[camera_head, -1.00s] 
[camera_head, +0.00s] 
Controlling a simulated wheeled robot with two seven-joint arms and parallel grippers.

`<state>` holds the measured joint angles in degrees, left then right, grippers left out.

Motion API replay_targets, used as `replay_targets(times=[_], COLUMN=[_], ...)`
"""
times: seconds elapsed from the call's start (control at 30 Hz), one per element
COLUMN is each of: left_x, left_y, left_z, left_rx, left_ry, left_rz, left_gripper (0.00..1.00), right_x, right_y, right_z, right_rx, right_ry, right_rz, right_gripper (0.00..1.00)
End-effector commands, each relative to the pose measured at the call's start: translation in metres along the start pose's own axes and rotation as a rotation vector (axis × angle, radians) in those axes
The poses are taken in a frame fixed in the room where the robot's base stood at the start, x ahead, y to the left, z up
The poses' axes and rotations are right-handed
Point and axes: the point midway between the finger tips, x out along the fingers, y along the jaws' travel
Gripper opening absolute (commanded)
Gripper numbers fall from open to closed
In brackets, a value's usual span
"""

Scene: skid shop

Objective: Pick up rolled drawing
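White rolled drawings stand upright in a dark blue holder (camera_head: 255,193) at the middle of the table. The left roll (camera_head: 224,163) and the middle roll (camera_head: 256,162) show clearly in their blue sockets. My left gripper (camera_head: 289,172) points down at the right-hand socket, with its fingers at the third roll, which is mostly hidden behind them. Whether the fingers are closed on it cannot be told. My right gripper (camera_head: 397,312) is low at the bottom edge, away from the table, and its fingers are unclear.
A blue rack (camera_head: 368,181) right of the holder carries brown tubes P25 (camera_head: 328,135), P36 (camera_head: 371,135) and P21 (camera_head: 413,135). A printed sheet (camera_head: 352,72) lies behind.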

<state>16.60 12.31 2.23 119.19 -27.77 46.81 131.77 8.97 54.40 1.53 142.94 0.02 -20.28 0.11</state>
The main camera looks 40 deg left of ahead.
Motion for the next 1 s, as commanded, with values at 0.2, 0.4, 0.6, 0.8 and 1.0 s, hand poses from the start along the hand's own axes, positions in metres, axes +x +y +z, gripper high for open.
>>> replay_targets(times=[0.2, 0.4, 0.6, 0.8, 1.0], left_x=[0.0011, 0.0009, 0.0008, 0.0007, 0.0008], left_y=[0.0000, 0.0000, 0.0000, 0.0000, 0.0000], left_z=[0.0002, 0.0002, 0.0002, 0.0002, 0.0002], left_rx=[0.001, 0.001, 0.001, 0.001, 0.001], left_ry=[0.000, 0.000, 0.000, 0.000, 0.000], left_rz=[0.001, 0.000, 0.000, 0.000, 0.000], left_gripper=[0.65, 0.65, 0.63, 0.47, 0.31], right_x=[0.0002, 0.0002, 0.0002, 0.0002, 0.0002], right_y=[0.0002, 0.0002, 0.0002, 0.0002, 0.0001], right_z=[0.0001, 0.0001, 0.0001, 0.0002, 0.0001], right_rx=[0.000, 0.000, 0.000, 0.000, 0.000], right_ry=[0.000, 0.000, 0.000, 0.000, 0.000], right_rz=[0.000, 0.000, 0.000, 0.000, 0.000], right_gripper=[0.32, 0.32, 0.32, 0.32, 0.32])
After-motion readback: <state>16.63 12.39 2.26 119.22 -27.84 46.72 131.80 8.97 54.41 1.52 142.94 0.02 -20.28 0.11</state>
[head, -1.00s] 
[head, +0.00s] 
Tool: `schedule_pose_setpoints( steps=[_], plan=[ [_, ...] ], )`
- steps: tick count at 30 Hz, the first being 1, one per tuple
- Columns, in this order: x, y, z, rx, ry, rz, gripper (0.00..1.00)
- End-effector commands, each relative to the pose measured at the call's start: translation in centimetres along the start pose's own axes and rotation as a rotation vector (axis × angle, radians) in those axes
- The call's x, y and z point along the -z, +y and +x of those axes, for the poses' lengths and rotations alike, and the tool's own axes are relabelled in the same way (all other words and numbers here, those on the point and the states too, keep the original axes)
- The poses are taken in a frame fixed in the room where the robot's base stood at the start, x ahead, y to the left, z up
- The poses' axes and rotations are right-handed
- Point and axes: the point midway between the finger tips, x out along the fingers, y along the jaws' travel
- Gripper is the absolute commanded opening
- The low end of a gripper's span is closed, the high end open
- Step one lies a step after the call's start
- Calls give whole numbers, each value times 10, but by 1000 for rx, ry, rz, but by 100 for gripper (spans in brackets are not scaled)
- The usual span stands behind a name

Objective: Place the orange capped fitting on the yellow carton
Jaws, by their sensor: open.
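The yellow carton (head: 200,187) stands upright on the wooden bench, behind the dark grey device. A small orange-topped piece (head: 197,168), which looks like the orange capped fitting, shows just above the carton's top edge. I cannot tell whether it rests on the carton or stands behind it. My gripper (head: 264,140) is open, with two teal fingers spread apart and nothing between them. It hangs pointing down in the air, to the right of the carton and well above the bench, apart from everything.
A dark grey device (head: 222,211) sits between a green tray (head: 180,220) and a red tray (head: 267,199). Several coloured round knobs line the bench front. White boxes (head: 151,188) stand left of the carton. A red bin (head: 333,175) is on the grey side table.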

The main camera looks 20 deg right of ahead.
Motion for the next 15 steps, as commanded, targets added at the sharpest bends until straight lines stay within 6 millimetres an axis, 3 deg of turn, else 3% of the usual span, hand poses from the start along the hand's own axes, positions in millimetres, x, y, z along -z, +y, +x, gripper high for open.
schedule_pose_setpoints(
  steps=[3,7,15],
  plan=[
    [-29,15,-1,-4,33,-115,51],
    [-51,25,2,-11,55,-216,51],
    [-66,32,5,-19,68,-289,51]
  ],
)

## Work to be completed
Scan the entries above for the word "measured" and collect each line holding it.

## Task solution
`<state>` holds the measured joint angles in degrees, left then right, grippers left out.
End-effector commands, each relative to the pose measured at the call's start: translation in metres along the start pose's own axes and rotation as a rotation vector (axis × angle, radians) in those axes
- End-effector commands, each relative to the pose measured at the call's start: translation in centimetres along the start pose's own axes and rotation as a rotation vector (axis × angle, radians) in those axes

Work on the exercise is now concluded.